**Work to do**. Copy, character for character, the lines running from the one with "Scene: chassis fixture" to the one with "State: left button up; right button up", ends included. Leave out every other line.

--- START OF Provided data ---

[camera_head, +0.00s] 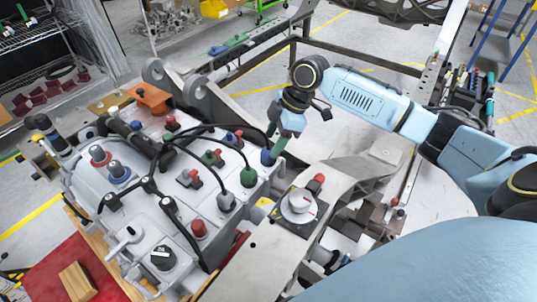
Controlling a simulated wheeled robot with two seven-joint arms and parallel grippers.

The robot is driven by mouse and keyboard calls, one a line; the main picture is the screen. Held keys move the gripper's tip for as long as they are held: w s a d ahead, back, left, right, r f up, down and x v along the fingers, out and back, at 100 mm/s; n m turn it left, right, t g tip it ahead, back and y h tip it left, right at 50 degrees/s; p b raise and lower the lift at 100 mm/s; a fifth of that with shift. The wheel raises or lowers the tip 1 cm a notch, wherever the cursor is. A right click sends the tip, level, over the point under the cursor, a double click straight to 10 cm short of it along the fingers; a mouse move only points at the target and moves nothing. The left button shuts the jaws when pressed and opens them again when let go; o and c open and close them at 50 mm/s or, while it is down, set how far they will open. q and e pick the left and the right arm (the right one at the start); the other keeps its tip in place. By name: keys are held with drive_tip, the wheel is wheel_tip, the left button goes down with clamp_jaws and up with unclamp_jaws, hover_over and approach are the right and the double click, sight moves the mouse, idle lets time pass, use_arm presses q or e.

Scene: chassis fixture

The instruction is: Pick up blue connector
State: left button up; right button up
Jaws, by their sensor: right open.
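A blue connector (267,158) stands at the right end of the grey chassis fixture (185,239), with a black cable running toward it. My right gripper (275,143) points down just above and beside this connector. Its fingers are open, and the near finger partly overlaps the connector's upper side, so I cannot tell whether they touch. Another blue round connector (118,169) sits on the left part of the fixture, beside a red one (99,154). My left gripper is not in view.
A green connector (248,176) and a grey one (227,200) with cables stand close by. A white knob (299,201) sits on the fixture's right plate. Looped black cables cross the fixture top. A metal frame lies behind.

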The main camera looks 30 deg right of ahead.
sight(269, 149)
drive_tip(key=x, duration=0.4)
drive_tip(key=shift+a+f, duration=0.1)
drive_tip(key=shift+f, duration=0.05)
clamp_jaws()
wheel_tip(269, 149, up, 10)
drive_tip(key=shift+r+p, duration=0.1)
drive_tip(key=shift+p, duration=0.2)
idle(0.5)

--- END OF Provided data ---

**Response to this task**.
Scene: chassis fixture

The instruction is: Pick up blue connector
State: left button up; right button up

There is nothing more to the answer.